By: Mercy Peter
Sen. Edwin Melvin Snowe Junior, Co-chair of the ECOWAS joint committees on Social Affairs, Gender and Women Empowerment, Legal Affairs and Human Rights, Political Affairs, Peace, Security and African Peer Review Mechanism (MAEP), Legal and Human Rights, Trade Customs and Free Movement has blamed political challenges for the delay in the actualisation of the single currency initiative of the region.
The sub-region initiated the idea in the late 1990s, leading to the set up of the West African Monetary Zone (WAMZ) in 2000 with the aim of working towards creating a single currency, ‘ECO’ for the region.
The ECO was envisioned to become a cornerstone of economic growth and development for the 15 member states of ECOWAS as it is expected to simplify transactions, reduce the hassle of currency exchange, and promote a more integrated and prosperous West African region.
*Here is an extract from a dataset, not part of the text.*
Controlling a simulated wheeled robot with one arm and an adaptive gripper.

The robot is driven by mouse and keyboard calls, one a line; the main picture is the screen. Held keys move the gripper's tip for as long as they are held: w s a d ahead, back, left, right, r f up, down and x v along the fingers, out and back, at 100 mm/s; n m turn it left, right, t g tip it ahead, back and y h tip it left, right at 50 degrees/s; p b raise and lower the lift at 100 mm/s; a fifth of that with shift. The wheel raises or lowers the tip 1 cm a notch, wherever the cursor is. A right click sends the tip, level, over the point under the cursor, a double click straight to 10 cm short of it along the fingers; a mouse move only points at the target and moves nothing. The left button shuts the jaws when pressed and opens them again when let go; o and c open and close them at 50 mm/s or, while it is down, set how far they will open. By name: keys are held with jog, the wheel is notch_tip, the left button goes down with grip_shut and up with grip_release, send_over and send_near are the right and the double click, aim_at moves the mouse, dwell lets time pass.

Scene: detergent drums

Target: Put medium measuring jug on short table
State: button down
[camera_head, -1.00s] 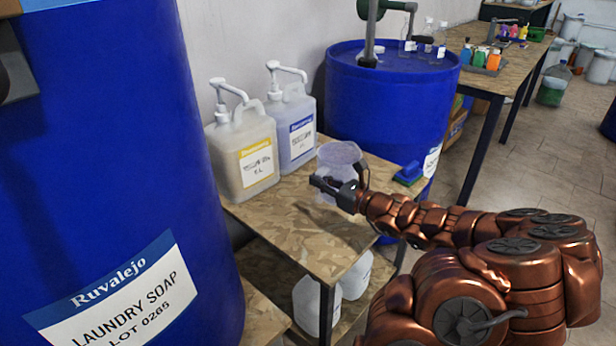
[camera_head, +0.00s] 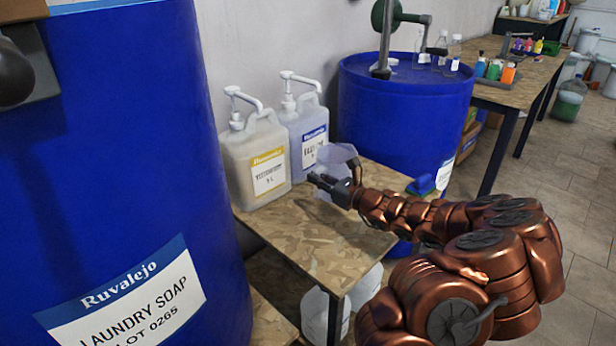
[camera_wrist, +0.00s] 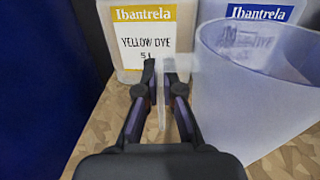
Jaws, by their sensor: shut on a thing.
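The measuring jug (camera_head: 340,154) is translucent and pale, above the short wooden table (camera_head: 310,240) near its back right part. It fills the right of the wrist view (camera_wrist: 250,110). My gripper (camera_head: 326,184) is shut on the jug's thin, clear handle, which stands between the fingers in the wrist view (camera_wrist: 163,95). The jug is upright or nearly so. Its base is partly hidden by my gripper, and I cannot tell whether it touches the tabletop.
A yellow dye pump jug (camera_head: 255,160) and a blue-labelled pump jug (camera_head: 305,135) stand at the table's back. Large blue drums stand left (camera_head: 110,150) and behind (camera_head: 400,120). A blue brush-like item (camera_head: 422,186) lies at the right. The table's front is clear.

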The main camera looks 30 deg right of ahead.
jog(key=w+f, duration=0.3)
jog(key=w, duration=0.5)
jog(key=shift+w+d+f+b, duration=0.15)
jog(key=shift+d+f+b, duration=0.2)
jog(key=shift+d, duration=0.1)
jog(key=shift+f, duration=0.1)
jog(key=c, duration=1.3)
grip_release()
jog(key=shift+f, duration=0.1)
However, after years of meetijgs and talks, the initiative is yet to come to fruition, a situation, MP Snowe Junior said would require the political will of the leader of the region.
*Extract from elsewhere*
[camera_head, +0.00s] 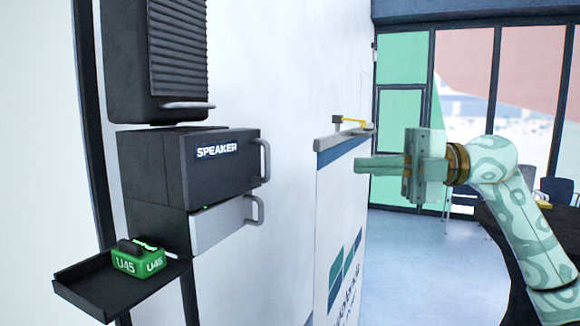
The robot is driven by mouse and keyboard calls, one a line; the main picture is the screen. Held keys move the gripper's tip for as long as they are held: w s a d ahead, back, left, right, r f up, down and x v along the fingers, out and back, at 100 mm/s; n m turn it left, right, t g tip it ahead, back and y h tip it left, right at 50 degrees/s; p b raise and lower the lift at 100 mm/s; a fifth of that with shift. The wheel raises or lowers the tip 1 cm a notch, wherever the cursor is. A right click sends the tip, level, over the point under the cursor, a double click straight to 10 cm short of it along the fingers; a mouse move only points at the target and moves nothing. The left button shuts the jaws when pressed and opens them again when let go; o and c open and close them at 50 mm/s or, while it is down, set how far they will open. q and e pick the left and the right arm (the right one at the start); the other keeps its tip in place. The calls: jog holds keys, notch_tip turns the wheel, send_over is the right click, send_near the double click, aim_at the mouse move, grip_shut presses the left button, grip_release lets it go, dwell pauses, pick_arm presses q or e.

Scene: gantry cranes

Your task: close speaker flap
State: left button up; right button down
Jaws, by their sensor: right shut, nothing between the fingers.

He said : “The single currency is a work in progress. It has its own political implications.
“There has been a lot of political situation that has to be addressed. It’s not that we don’t have good economists or analysts who can understand and implement it.
“We have had little or less problems from the English-speaking zone but because we have the French CFA with the reserve in France and then you have the BCEAO bank as another federal bank for the French-speaking country, we have to integrate the currency.
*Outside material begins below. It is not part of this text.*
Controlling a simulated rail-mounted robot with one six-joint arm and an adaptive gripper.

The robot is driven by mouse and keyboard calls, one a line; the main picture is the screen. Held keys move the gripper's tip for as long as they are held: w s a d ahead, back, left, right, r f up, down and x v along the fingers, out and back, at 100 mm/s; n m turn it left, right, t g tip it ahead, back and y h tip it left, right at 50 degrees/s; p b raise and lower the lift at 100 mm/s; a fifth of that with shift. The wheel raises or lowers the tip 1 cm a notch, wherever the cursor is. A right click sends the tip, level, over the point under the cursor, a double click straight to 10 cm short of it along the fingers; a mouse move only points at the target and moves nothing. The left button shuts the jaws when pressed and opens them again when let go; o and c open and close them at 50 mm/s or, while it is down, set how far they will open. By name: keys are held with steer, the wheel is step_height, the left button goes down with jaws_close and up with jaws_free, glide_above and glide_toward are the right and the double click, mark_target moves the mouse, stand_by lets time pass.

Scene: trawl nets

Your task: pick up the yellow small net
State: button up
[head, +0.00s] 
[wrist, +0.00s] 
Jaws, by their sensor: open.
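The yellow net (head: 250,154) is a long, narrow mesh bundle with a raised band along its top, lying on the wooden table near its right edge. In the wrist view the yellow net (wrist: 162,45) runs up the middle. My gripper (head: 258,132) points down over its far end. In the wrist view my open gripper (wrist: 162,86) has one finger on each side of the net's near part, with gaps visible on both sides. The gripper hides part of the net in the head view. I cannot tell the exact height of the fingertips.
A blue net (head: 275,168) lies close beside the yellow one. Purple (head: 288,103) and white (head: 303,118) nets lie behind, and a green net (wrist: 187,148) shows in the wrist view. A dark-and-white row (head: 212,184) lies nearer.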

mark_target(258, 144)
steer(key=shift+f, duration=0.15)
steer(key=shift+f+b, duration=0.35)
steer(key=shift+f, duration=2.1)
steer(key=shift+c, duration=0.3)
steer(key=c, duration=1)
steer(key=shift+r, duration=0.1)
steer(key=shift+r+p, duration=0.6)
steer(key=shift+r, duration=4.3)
“So, it still needs a lot of political will and that is why the last three countries that had coup d’état are talking about changing their currencies because their reserve is in France and not in West Africa or Africa.”
He said the regional bloc is now proposing a single currency for the Anglophone countries and another one for the Francophone countries in the region as a replacement for ECO.
“That is why sometimes we propose that Nigeria, which is the hub of our region, in addition to Ghana, Liberia, Gambia and Sierra Leone, that is the five English-speaking countries, could have one currency for now.
“Then, the Francophone countries could have another currency. Then you can ask Guinea Bissau and Cape Verde to join either the Francophone or Anglophone so that we have two currencies for now.
“And then, over the years, those two currencies can migrate into a single currency,” the lawmaker said.
He said political instability in the region had halted the consideration of the proposals of two currencies for the region but assured that focus would be shifted back to the issue as soon as possible.
“We have been more concerned with putting the region back together, resolving the security situation in the region and then we can put back the single currency issue on the front burner,” he said.